Growing up my father was not around a lot. Partly b/c he worked long and hard and partly b/c he had a long commute to work. We did have time on the weekends, but not daily dad/son time. After my mom got sick, he was gone more (working to pay the bills since my mom no longer worked and to keep away from the situation at home). I vowed to be more involved when I had kids. Luckily I met and married a woman who is happy to be the bread winner and thinks that me staying home is great.

There will prob. never be an equality between moms/dads in the childcare area of the family. My wife has feelings of inadequacy about not being around more, not spending enough time with our son, and thinking she should know how to take care of him b/c she is the mom. She bases a lot of her expectations and feelings on her moms role as a SAHM (though she did work outside the home sometimes). My father did not like (and still does not agree with) me being SAHD. He has the old school mentality of the woman staying home and caring for the kids and the man taking care of the family. Some of that is what he saw growing up (though both his parents worked) and from some religious beliefs brought about after my mothers death. Both my parents were working until she got sick. It was a "nice" side effect of her being ill that she was around when we got home from school and was there for us anytime. I guess I feel that my desire to be more involved and care more for my family than my father did came from spending more time with my mother as her illness progressed. The push to "make it big" in the corporate world as the head of the house became less important to me. I still wanted to be successful but knew that I would be fine staying with the kids if it was financially feasible when I got married. Don't get me wrong, I still want to succeed in life, but it is what that means to me that has changed. Gender roles are still being pushed on us whether we like it or not.

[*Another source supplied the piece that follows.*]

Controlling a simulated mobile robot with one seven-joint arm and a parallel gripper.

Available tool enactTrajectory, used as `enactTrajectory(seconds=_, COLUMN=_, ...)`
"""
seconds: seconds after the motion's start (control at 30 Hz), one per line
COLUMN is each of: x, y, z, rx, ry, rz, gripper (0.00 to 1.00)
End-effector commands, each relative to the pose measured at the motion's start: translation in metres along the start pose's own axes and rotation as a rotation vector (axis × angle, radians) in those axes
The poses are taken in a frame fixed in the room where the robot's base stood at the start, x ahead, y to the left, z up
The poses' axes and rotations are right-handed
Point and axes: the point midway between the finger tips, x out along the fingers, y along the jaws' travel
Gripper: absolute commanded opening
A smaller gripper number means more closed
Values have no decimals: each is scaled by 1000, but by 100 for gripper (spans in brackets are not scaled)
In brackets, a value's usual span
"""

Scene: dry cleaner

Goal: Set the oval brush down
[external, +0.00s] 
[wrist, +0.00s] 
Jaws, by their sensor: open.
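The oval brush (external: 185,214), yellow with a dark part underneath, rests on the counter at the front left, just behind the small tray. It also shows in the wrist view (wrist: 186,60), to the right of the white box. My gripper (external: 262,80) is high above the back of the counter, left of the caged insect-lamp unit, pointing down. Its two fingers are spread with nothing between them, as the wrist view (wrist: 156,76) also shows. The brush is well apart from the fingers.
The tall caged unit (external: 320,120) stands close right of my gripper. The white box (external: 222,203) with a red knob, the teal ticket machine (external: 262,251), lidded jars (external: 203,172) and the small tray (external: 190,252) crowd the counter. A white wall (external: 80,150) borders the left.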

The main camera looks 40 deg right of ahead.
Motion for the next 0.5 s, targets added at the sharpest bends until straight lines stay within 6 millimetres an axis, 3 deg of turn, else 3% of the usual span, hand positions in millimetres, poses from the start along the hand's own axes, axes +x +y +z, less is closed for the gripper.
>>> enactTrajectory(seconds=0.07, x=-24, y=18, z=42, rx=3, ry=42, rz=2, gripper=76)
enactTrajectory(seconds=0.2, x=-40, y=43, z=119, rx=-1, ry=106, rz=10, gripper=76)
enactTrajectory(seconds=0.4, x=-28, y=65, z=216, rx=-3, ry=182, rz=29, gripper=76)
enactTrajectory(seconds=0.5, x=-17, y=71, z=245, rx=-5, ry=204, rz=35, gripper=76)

I always hate being called Mr. Mom. Friends and strangers have called me that on occasions and that one is not something I can let go. Just b/c I am a man does not mean I an inept at taking care of kids. I had to learn everything just as a mom does. Nobody knows how to take care of a baby w/o having had some experience (yes, even baby-sitting as a little girl or help take care of a sibling is experience a mom draws upon). Just as there is no "handyman gene" that makes every guy know how to fix a car or leaky faucet, there is no "mom gene" that comes encoded with everything there is to know about children.

In our family, I am the primary caregiver of our son. I am home with him, take care of everything for him, know what we are doing and where things are, and am the one to comfort him when he is hurt. When mom is home, she does take on a nurturing role (though it came be a little overbearing at times) but she is the "good" parent. She keeps him up late to play and read books. She ignores or laughs at him when he is being bad. She plays and lets him do as he pleases. I have to lay down the rules, discipline him, set limits, etc. Gone are the days when mom would say "just you wait until dad gets home" ... in our case he would love for mom to get home.

Dads who help out and get involved on a daily basis with their kids lives are increasing in number. There are those "weekend parent" dads who work too much, are gone, or just busy during the week. They spend some time with the kids on the weekend and feel they have contributed in their child's lives and they have. I do not hear many dads saying they are "baby-sitting" the kids when they have to take care of them for a few hours while mom is out, though I am sure there are many who think like that still.

Parenting is an ever changing role and, while things are not 50/50 in that role, I do think the paradigm shift is occurring. I am very happy to see dads have more focus on the family and less on "making it big". I hope by the time my son has children that the "family balance" will be normal.